Compact, High Extinction Ratio, and Low-Loss Polarization Beam Splitter on Lithium-Niobate-On-Insulator Using a Silicon Nitride Nanowire Assisted Waveguide and a Grooved Waveguide

Abstract

We propose a compact, high extinction ratio, and low-loss polarization beam splitter (PBS) on a lithium-niobate-on-insulator (LNOI) platform, based on an asymmetrical directional coupler and using a silicon nitride nanowire assisted waveguide (WG) and a grooved WG. By properly designing ${\mathrm{Si}}_3{\mathrm{N}}_4$ nanowires and grooved LN WGs, TE polarization meets the phase matching condition, while significant mismatching exists for TM polarization. Numerical simulations show that the PBS has an ultra-high extinction ratio (ER) of ${\mathrm{TE}}_0$ and ${\mathrm{TM}}_0$ (larger than 40 dB and 50 dB, respectively). The device extinction ratios are larger than 10 dB over 100 nm wavelength ranges.

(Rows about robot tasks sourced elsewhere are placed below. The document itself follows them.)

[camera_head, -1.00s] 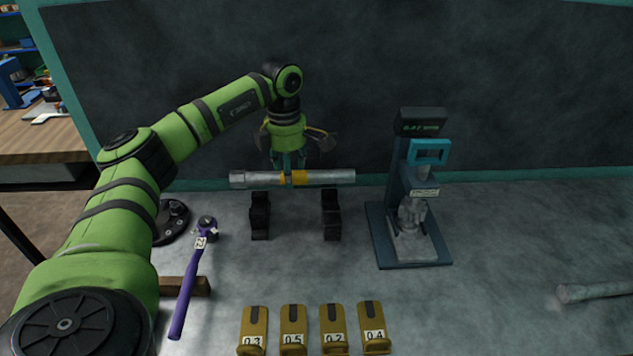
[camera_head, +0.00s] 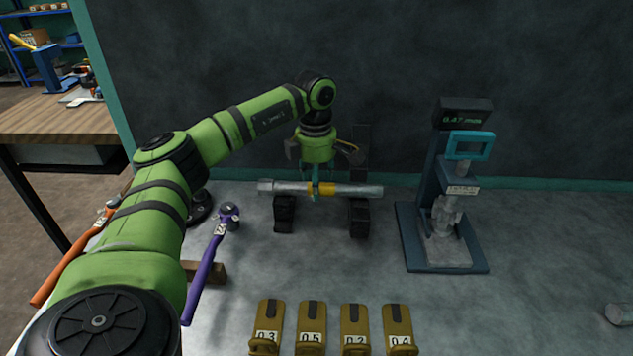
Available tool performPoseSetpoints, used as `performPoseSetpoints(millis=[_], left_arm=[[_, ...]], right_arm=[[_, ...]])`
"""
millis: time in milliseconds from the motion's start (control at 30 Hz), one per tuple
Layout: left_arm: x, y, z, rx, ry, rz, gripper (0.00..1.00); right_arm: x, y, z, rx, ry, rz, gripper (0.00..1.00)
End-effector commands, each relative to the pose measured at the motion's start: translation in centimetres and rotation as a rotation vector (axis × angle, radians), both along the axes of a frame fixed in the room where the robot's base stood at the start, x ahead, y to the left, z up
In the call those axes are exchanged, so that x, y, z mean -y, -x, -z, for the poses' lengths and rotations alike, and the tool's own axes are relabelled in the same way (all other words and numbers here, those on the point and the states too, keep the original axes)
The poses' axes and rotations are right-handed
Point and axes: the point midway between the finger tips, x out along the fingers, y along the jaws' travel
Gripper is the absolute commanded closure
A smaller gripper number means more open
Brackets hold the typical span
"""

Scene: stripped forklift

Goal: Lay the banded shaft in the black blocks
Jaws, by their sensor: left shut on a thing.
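The banded shaft (camera_head: 345,190) is a grey metal bar with a yellow band near its middle. It lies level, left to right, in the grip of my left gripper (camera_head: 316,192), whose fingers are shut at the band from above. The left black block (camera_head: 285,214) stands under the shaft's left part and the right black block (camera_head: 360,218) under its right part. The shaft is right at the tops of the blocks; I cannot tell whether it touches them. My right gripper is out of view.
A blue gauge stand (camera_head: 442,215) is to the right. Several numbered yellow holders (camera_head: 311,325) are in front. A purple-handled wrench (camera_head: 205,270) and an orange-handled tool (camera_head: 70,262) lie left. A grey cylinder (camera_head: 618,313) is at the far right. Bare tabletop lies between the blocks and holders.

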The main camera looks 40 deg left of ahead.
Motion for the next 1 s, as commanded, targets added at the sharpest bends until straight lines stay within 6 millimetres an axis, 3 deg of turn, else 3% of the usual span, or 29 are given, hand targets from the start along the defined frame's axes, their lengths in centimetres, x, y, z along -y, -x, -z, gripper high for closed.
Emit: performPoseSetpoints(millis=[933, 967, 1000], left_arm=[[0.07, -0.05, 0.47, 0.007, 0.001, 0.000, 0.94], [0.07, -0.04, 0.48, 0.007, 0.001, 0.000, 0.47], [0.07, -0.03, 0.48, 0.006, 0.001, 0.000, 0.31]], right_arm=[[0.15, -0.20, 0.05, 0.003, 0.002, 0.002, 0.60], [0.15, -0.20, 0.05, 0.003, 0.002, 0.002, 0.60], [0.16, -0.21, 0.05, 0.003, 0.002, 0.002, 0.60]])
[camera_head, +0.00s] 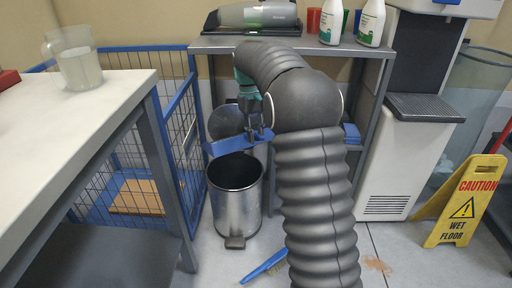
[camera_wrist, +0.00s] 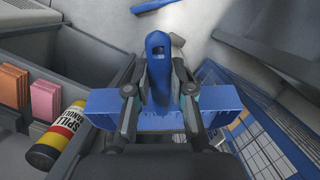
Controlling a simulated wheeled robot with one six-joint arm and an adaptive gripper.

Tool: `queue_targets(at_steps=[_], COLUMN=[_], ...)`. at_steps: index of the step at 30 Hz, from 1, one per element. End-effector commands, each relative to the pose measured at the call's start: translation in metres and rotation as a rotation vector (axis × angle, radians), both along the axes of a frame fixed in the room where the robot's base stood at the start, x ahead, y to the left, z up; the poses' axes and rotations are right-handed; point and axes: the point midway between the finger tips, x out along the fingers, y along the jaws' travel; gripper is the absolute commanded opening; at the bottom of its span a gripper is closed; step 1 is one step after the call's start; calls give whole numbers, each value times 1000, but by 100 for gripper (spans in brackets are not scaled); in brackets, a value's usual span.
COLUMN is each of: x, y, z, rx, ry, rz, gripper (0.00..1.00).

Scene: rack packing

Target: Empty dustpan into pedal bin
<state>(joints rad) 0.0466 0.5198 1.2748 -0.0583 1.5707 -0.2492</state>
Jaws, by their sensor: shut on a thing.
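My gripper (camera_head: 257,133) is shut on the handle of a blue dustpan (camera_head: 228,146). The dustpan is held just above the open mouth of the silver pedal bin (camera_head: 235,212), near its back edge. The bin's round lid (camera_head: 226,122) stands raised behind, and its inside looks dark. In the wrist view, the dustpan's handle (camera_wrist: 157,65) stands between the fingers of my gripper (camera_wrist: 159,90), with the wide blue pan behind them. I cannot tell whether the pan holds any debris or how far it is tilted. The bin's pedal (camera_head: 235,243) faces front.
A blue brush (camera_head: 264,267) lies on the floor, and a brown spill (camera_head: 377,265) is to its right. A blue wire cage (camera_head: 180,150) and a table (camera_head: 90,110) stand left. A metal shelf table (camera_head: 372,52) is behind. A yellow wet-floor sign (camera_head: 464,205) stands right.

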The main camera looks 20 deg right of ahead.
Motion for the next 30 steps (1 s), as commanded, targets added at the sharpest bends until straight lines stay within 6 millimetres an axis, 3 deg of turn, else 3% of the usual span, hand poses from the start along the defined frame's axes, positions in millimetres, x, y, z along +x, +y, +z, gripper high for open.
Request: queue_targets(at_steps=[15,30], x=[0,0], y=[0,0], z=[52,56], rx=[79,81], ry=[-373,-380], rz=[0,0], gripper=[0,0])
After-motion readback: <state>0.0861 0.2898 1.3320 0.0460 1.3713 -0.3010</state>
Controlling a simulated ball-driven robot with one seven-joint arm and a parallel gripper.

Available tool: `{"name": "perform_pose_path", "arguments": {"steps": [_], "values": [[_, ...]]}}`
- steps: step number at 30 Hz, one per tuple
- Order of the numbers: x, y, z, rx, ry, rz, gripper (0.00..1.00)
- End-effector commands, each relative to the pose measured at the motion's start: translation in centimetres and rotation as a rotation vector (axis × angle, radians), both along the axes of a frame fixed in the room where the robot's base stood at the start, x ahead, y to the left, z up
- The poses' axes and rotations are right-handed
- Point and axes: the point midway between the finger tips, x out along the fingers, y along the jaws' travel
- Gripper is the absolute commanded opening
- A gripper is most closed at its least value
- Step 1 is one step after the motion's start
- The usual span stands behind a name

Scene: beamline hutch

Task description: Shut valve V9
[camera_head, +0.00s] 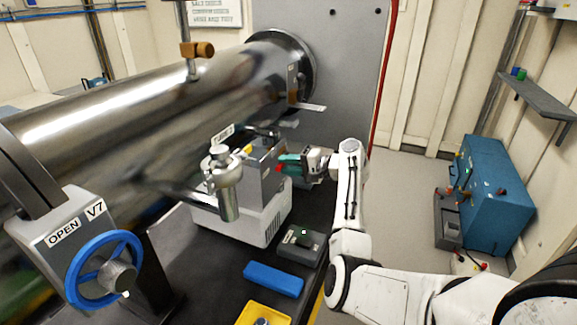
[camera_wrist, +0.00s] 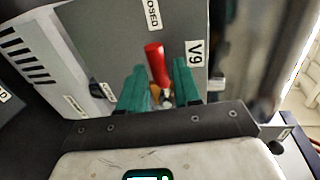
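Valve V9 shows in the wrist view as a grey box face (camera_wrist: 105,35) with a V9 label (camera_wrist: 195,52) and a red lever (camera_wrist: 155,62). A label ending in "OSED" (camera_wrist: 153,14) sits beyond the lever's far end. My gripper (camera_wrist: 160,72) has two teal fingers, one on each side of the lever. They stand apart, and a narrow gap shows beside the lever; contact cannot be made out. In the head view my gripper (camera_head: 284,162) is at the right side of the grey box (camera_head: 262,180), with a bit of red at its tips.
A blue handwheel (camera_head: 103,270) on valve V7, labelled OPEN, is at the front left. A steel pipe (camera_head: 150,85) runs behind the box. A dark control box (camera_head: 301,245), a blue block (camera_head: 273,279) and a yellow tray (camera_head: 250,312) lie on the bench.

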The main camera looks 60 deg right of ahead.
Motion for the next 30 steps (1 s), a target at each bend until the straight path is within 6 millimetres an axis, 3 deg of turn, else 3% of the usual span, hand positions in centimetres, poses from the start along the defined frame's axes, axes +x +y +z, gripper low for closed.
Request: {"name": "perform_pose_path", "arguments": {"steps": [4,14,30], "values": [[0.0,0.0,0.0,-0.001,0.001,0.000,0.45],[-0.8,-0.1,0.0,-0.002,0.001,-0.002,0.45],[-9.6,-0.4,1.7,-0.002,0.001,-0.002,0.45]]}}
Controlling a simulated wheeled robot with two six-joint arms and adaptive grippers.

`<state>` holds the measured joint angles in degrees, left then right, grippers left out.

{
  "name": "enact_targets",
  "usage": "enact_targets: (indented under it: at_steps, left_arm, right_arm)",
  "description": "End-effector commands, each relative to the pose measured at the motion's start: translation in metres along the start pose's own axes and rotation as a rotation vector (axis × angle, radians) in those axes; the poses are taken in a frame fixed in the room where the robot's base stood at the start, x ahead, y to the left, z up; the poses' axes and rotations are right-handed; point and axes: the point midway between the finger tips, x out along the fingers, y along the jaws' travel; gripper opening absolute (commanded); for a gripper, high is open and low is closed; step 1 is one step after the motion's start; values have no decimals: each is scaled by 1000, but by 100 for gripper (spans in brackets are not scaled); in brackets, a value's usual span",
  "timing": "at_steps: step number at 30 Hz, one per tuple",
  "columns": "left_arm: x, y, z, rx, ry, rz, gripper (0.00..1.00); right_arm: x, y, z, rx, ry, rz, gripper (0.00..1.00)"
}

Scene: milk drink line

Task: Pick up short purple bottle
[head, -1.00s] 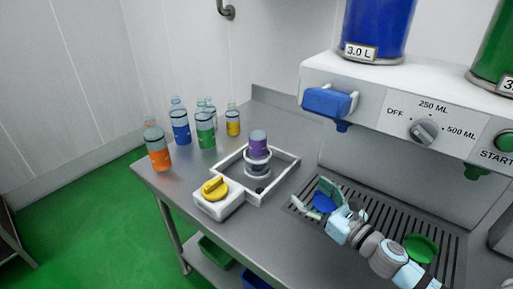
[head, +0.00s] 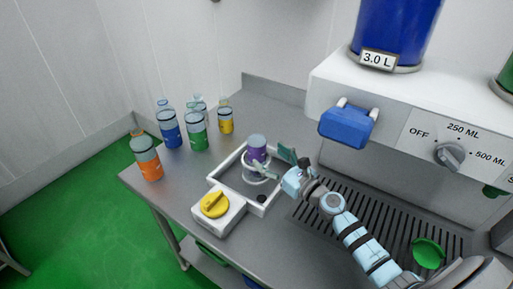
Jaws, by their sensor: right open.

Moreover, the device has an ultra-low insertion loss (IL less than 0.05 dB) at the wavelength of 1550 nm and maintains ILs less than 0.4 dB over 100 nm wavelength ranges.

1. Introduction

Lithium niobate (LN) is known as an excellent optical material in the field of communication technology because of its excellent performance in electro-optic, acousto-optic, and nonlinear optics. Due to the low refractive index difference between the core and cladding (n < 0.02), the traditional ion diffusion ln waveguides (WGs) have weak restrictions on the optical field and are difficult to reduce the device size. Thanks to the progress of thin film lithium-niobate (LN) manufacturing technology [1], lithium niobate on insulator (LNOI) can achieve sub-wavelength light limitation, which has broad application prospects for photonic integrated circuits (PIC) [2]. Similar to the other high-index-contrast platforms, LNOI suffers from the polarization-dependent problem due to the birefringence caused by the asymmetrical waveguide structures and the inherent anisotropy property of LN [3]. Therefore, polarization diversity systems are needed to solve these problems in PICs.

Recently, adiabatic coupler [4], Mach Zehnder interferometer [5,6], and subwavelength grating [7] have been used to realize wideband PBS on LNOI platform. However, these PBSs have a large footprint and limited application.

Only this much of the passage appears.